**EXERCISE AIM:**
Write out the whole listing, matching it exactly.

**INFORMATION SHOWN:**
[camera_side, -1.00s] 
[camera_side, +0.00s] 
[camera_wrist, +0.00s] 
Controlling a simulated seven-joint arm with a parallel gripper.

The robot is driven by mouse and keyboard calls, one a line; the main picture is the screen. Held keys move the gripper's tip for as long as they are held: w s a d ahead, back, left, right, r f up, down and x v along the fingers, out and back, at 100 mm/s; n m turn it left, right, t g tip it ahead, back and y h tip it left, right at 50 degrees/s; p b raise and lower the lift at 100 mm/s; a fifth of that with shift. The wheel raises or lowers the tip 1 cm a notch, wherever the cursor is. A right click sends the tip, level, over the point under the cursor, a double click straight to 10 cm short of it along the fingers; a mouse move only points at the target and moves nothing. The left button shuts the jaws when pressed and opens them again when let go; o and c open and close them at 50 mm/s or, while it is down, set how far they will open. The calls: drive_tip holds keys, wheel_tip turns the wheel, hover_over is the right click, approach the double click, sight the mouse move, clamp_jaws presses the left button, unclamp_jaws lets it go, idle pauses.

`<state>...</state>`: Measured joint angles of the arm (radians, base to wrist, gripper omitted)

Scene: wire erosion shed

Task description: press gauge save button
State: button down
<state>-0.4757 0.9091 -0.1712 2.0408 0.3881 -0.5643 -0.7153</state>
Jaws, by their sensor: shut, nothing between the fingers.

**ANSWER TO THIS PROBLEM:**
[camera_side, -1.00s] 
[camera_side, +0.00s] 
[camera_wrist, +0.00s] 
Controlling a simulated seven-joint arm with a parallel gripper.

The robot is driven by mouse and keyboard calls, one a line; the main picture is the screen. Held keys move the gripper's tip for as long as they are held: w s a d ahead, back, left, right, r f up, down and x v along the fingers, out and back, at 100 mm/s; n m turn it left, right, t g tip it ahead, back and y h tip it left, right at 50 degrees/s; p b raise and lower the lift at 100 mm/s; a fifth of that with shift. The wheel raises or lowers the tip 1 cm a notch, wherever the cursor is. A right click sends the tip, level, over the point under the cursor, a double click straight to 10 cm short of it along the fingers; a mouse move only points at the target and moves nothing. The left button shuts the jaws when pressed and opens them again when let go; o and c open and close them at 50 mm/s or, while it is down, set how far they will open. The calls: drive_tip holds keys, wheel_tip turns the wheel, hover_over is the right click, approach the double click, sight the mouse move, clamp_jaws presses the left button, unclamp_jaws lets it go, idle pauses.

`<state>...</state>`: Measured joint angles of the arm (radians, base to wrist, gripper omitted)

Scene: wire erosion shed

Task description: press gauge save button
State: button down
<state>-0.4757 0.9091 -0.1712 2.0408 0.3881 -0.5643 -0.7153</state>
Jaws, by their sensor: shut, nothing between the fingers.

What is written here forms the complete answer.